Des responsables américains et européens ont exprimé en privé leur scepticisme quant aux perspectives immédiates d’une médiation vaticane réussie. Un responsable du Département d’État, s’exprimant sous couvert d’anonymat, a décrit le paysage diplomatique actuel comme « gelé » jusqu’à ce que les réalités militaires changent significativement ou que les pressions intérieures forcent l’une des parties vers un compromis.
Le ministère ukrainien des Affaires étrangères a réagi avec prudence aux commentaires du sénateur Rubio, réitérant que tout processus de paix doit être fondé sur la souveraineté et l’intégrité territoriale de l’Ukraine, principes énoncés dans la formule de paix du président Zelenskyy présentée à l’ONU.
Alors que le soir tombait sur la Cité du Vatican, j’ai observé des ouvriers préparer la loggia surplombant la Place Saint-Pierre pour les cérémonies à venir.

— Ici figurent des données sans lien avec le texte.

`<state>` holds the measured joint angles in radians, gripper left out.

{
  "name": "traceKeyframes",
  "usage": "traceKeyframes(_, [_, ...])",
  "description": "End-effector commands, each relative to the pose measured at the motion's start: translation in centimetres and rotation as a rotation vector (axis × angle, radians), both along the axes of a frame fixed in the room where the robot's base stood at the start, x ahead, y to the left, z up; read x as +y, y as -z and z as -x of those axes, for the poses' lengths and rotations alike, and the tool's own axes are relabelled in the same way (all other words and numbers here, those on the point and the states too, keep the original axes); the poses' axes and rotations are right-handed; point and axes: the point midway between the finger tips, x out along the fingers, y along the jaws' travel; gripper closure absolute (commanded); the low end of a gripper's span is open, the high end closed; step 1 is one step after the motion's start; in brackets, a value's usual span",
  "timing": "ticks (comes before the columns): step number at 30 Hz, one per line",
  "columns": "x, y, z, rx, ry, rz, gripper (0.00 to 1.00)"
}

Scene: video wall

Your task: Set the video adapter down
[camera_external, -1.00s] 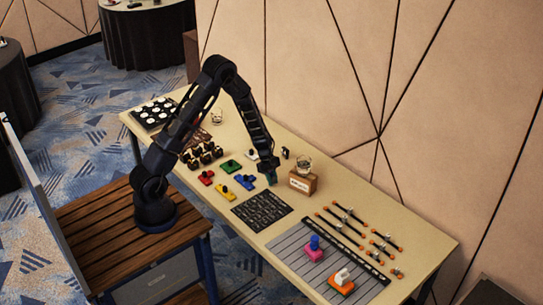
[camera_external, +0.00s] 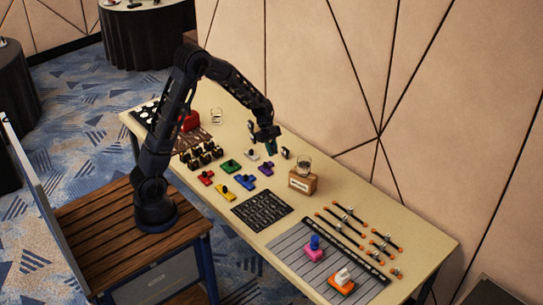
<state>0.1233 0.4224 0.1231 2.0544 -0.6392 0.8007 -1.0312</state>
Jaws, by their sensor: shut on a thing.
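My gripper (camera_external: 269,145) is above the table's far half, near the wall side, pointing down. It is shut on a small thing, taken to be the video adapter, which is too small and too hidden by the fingers to make out. Below it on the table lie a purple piece (camera_external: 266,169) and a white piece (camera_external: 251,156). A small dark upright item (camera_external: 285,153) stands just right of the gripper.
A wooden box (camera_external: 303,184) with a glass (camera_external: 304,164) stands right of the gripper. A black grid mat (camera_external: 262,209) lies in front. Orange-ended rods (camera_external: 342,227) lie right.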

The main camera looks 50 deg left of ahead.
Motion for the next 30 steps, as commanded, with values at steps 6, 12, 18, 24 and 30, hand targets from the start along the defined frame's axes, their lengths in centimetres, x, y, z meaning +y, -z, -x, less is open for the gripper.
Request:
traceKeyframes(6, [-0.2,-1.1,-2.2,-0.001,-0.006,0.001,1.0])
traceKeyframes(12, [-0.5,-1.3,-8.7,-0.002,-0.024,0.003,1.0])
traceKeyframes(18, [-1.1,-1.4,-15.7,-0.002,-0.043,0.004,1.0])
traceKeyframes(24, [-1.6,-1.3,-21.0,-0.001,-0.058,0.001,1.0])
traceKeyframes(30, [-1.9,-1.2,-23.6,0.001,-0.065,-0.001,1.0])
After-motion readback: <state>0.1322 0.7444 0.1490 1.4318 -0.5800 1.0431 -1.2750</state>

Le pouvoir symbolique de cette institution ancienne reste indéniable, mais transformer l’autorité morale en diplomatie efficace en temps de guerre représente peut-être le plus grand défi auquel est confronté le corps diplomatique du Pape François.
Pour l’instant, l’offre du Vatican reste simplement cela—une main tendue dans un conflit où les deux parties croient encore que les moyens militaires leur permettront d’atteindre leurs objectifs. La question de savoir si cette institution religieuse peut combler le fossé entre des intérêts nationaux irréconciliables reste peut-être le test de foi le plus profond de tous.